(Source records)
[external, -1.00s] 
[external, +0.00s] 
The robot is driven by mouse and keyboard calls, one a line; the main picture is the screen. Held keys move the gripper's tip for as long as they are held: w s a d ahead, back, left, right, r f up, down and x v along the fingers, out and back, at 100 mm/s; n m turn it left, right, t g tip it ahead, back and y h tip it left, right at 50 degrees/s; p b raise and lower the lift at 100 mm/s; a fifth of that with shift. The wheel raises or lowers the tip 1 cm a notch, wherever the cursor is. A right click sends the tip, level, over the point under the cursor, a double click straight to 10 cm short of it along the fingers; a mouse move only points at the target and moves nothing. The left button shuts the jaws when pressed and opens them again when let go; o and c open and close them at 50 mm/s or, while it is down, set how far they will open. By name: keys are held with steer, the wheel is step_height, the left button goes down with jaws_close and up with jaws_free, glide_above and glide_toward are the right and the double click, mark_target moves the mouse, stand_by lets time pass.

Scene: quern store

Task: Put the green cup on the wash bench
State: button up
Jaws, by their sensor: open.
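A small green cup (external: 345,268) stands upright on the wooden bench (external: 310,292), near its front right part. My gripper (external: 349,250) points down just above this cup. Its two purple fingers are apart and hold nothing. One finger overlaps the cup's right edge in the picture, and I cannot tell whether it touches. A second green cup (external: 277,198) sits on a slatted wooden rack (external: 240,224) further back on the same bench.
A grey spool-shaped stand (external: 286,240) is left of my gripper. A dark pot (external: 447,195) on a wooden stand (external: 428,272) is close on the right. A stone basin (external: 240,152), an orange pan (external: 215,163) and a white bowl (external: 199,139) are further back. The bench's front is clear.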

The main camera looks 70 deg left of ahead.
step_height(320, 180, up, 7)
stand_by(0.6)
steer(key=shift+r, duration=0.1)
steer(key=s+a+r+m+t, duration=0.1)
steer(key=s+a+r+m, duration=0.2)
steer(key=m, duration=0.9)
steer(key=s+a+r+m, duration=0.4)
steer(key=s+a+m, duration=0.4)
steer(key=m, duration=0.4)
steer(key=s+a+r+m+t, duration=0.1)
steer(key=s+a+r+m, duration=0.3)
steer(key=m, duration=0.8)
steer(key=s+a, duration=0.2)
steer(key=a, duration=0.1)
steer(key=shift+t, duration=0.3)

* * *

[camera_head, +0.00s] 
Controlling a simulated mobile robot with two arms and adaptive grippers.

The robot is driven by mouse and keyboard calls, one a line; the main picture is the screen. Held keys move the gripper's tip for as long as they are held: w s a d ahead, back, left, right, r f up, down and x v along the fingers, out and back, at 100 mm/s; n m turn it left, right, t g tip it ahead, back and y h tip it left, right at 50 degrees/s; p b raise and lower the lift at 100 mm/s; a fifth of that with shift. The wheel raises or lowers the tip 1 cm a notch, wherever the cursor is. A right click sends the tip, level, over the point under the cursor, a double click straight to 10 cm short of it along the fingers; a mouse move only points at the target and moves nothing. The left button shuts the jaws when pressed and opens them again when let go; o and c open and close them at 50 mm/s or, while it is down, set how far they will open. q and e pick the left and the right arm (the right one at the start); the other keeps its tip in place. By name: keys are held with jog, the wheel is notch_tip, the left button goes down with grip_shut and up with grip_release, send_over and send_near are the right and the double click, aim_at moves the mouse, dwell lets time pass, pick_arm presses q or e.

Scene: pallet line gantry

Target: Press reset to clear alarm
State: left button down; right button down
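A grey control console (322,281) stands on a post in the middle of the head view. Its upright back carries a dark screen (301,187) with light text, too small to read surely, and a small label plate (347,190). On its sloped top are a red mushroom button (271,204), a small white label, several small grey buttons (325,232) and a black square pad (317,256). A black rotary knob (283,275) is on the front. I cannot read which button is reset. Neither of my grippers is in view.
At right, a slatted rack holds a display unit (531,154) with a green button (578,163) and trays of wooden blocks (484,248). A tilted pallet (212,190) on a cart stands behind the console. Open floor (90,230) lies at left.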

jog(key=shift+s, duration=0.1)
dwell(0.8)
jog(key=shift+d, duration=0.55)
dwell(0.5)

Problem to solve: Out of the data above, set down the lines from the one with "[external, -1.00s]" to the one with "State: button up", both included, exactly as written and with no additions.

Response below:
[external, -1.00s] 
[external, +0.00s] 
The robot is driven by mouse and keyboard calls, one a line; the main picture is the screen. Held keys move the gripper's tip for as long as they are held: w s a d ahead, back, left, right, r f up, down and x v along the fingers, out and back, at 100 mm/s; n m turn it left, right, t g tip it ahead, back and y h tip it left, right at 50 degrees/s; p b raise and lower the lift at 100 mm/s; a fifth of that with shift. The wheel raises or lowers the tip 1 cm a notch, wherever the cursor is. A right click sends the tip, level, over the point under the cursor, a double click straight to 10 cm short of it along the fingers; a mouse move only points at the target and moves nothing. The left button shuts the jaws when pressed and opens them again when let go; o and c open and close them at 50 mm/s or, while it is down, set how far they will open. By name: keys are held with steer, the wheel is step_height, the left button goes down with jaws_close and up with jaws_free, glide_above and glide_toward are the right and the double click, mark_target moves the mouse, stand_by lets time pass.

Scene: quern store

Task: Put the green cup on the wash bench
State: button up

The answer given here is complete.